Mike Thomas P.Eng. ENV SP, is the author of UrbanWorkbench.com and Director of Engineering at the City of Revelstoke in the Interior of British Columbia, Canada.

4 replies on “Yard Fresh Eggs”

  1. I often get free-range eggs from local families – looking forward to having our own hens though. Got to look after your farmer too, make sure they have a reason to stay in business.

  2. Would your neighbors mind? If not, and you had a couple hens, would the city make an issue out of it? Most munis are reactive rather than proactive about things that are not a safety issue or do not impact operations, so perhaps nothing would come of it. I have a friend in Kamloops who simply asked the neighbours if they would mind – the neighbours figured it was a good idea and got a couple as well, and it has simply become accepted on his street! After all, politicians are not looking to make enemy’s for no reason….

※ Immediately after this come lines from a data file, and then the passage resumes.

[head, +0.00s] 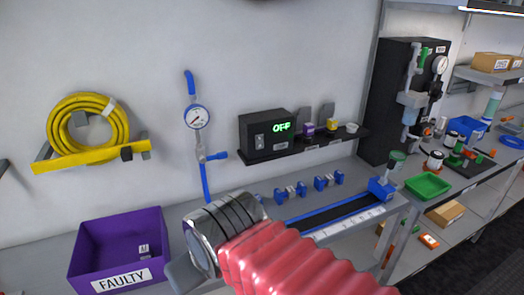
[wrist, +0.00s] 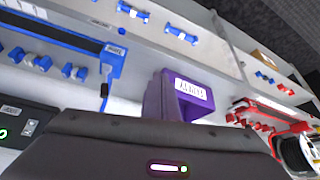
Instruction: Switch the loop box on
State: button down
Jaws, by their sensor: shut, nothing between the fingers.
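The loop box (head: 265,135) is a black box on a dark wall shelf in the head view. Its green display reads OFF, and a pale switch plate (head: 259,141) sits on its front, left of the display. In the wrist view, a black box with a green lit mark and a switch plate (wrist: 28,128) shows at the left edge, cut off. My gripper (wrist: 165,150) shows as a dark body with a lit bar along the bottom of the wrist view. It is shut and empty, with its fingertips hidden. In the head view my arm's end is below the shelf, apart from the box.
A purple FAULTY bin (head: 118,250) stands at the left on the bench. A gauge with blue pipe (head: 197,118) is left of the loop box. Blue clamps (head: 290,192) and a blue-ended rail (head: 340,215) lie below the shelf. A yellow hose (head: 88,125) hangs left.

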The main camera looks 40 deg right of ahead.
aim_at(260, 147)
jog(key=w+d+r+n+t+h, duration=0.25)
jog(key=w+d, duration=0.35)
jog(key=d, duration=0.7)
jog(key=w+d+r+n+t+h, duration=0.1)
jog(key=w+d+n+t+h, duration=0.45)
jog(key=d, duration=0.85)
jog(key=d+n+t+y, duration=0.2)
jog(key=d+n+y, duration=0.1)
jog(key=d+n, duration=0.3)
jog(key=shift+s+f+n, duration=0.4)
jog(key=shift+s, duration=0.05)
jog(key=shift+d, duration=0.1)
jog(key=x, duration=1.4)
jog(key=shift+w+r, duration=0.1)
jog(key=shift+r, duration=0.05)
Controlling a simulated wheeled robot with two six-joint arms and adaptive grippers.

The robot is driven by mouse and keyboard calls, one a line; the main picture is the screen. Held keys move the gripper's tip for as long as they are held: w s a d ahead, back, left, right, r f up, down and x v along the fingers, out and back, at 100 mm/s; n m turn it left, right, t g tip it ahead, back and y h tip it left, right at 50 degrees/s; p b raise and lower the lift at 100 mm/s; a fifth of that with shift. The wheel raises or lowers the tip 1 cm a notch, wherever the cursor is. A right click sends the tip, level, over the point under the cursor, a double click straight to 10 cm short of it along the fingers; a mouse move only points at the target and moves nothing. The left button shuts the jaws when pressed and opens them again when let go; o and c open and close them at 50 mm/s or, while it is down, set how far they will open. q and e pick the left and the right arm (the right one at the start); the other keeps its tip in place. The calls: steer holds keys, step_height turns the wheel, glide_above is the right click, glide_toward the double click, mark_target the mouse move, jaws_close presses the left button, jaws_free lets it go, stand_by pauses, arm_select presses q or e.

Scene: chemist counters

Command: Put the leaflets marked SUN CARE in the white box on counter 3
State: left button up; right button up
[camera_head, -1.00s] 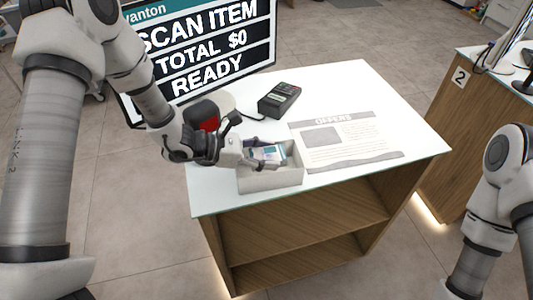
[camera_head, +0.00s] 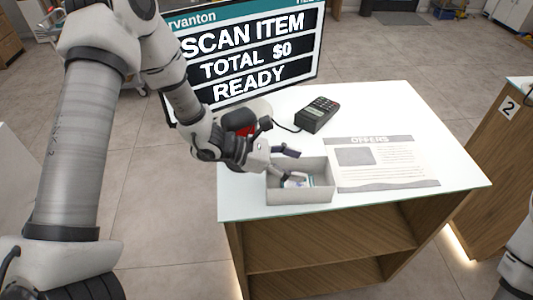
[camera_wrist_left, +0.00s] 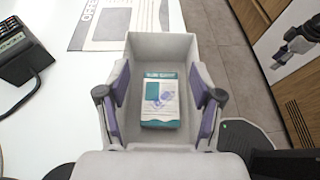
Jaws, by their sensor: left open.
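The white box (camera_head: 315,196) stands on the near left part of the counter; it also shows in the left wrist view (camera_wrist_left: 163,45). A small stack of leaflets (camera_wrist_left: 160,103) with a teal band at top and bottom lies flat inside it; the head view shows part of the stack (camera_head: 297,182). In the head view the gripper (camera_head: 283,163) is over the box's left side.
A card terminal (camera_head: 317,115) and an OFFERS sheet (camera_head: 385,178) lie on the counter (camera_head: 378,105). A red and black device (camera_head: 240,122) and a large screen (camera_head: 255,52) stand behind my left arm. Counter 2 (camera_head: 492,165) is at the right.

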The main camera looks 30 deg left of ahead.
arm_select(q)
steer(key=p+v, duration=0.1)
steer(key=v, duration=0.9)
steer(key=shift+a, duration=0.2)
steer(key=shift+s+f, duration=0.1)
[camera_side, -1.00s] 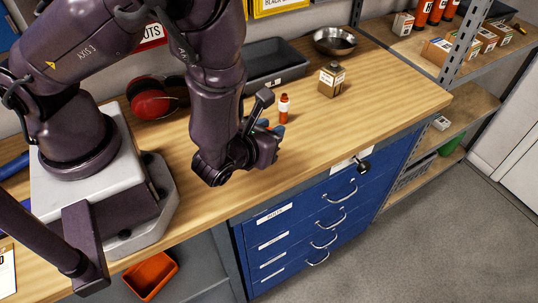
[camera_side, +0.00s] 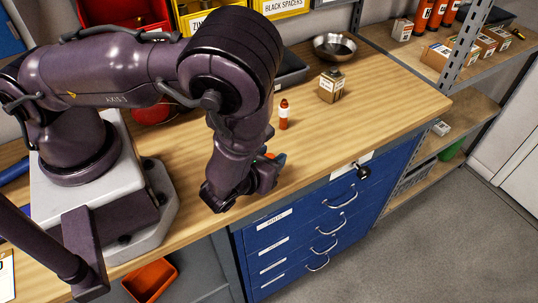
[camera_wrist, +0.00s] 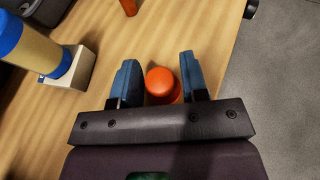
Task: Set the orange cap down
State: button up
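In the side view my gripper (camera_side: 275,164) is low over the front part of the wooden bench (camera_side: 330,133), near the edge above the blue drawers. Only a sliver of the cap (camera_side: 270,155) shows there, beside the fingers. I cannot tell whether the cap's underside touches the bench.
A red-orange bottle (camera_side: 283,116) stands behind my gripper. A small box (camera_side: 331,86) and a metal bowl (camera_side: 335,46) are farther back. A tan cylinder with blue bands (camera_wrist: 41,53) is on a white block (camera_wrist: 76,68) at left in the wrist view. Bench to the right is clear.

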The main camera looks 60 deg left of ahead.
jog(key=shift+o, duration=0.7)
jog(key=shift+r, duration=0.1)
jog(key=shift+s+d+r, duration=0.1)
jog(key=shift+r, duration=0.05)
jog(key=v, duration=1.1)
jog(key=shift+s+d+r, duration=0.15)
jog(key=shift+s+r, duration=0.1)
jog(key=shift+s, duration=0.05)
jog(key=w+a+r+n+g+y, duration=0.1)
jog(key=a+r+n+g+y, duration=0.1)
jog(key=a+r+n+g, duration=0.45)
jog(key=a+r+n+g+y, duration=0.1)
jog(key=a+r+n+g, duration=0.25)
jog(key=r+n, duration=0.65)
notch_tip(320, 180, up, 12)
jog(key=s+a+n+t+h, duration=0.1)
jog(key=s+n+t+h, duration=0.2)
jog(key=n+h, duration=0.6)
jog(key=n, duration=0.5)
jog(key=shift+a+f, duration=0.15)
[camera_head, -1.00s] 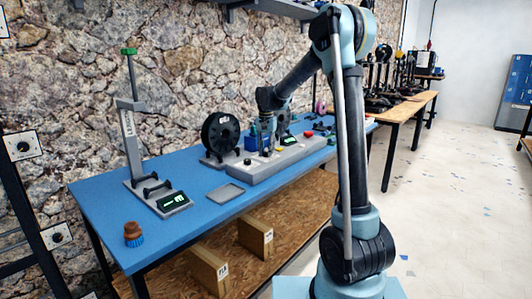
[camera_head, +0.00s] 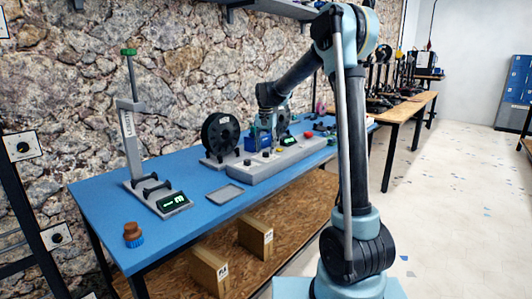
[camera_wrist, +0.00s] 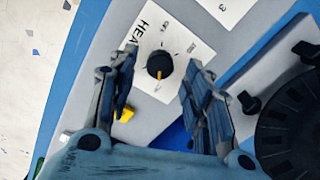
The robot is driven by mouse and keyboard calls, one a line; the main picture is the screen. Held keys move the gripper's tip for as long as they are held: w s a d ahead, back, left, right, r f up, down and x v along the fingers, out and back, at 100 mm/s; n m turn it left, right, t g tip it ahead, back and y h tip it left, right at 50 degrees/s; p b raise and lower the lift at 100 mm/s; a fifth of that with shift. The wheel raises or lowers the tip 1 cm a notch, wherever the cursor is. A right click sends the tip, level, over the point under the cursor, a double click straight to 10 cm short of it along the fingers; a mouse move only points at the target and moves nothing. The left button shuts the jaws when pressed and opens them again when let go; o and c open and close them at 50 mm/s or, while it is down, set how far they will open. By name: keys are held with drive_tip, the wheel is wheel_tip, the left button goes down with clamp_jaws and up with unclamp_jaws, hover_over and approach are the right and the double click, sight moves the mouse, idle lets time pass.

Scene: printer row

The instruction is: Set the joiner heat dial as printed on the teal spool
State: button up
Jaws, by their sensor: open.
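The heat dial (camera_wrist: 159,65) is a round black knob with an orange pointer mark. The mark points toward the bottom of the wrist view. My gripper (camera_wrist: 160,78) is open, its fingers on either side of the dial in that view; I see no contact. In the head view the joiner (camera_head: 240,174) is the long grey unit on the blue bench. I cannot make out a teal spool or its printing.
A black spool (camera_head: 220,134) stands behind the joiner. A yellow part (camera_wrist: 127,114) shows near my left finger.

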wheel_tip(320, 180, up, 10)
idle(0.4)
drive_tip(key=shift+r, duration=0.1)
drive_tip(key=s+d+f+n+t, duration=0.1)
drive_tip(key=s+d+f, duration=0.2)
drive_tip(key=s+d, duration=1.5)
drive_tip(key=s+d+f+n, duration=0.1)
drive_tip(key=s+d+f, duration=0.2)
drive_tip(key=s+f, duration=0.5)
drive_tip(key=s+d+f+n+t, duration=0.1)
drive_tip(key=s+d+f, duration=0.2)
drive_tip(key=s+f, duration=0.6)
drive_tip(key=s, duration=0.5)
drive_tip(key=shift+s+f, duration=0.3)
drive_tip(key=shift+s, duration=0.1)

  3. The Castlegar Animal Control Bylaw prohibits chickens. I agree that it shouldn’t be a big deal, but where there’s a bylaw prohibiting it, (and fines), municipalities have been known to go to inordinate lengths to enforce them. I find it amusing that the same bylaw prohibits the keeping of rabbits, yet I know people who keep them as pets.

    Looks like this issue is going to be brought back to council in the near future – hopefully they’ll see that there is minimal disturbancew and negligible risk from keeping “non-traditional” animals (ie not cats and dogs) in residential areas.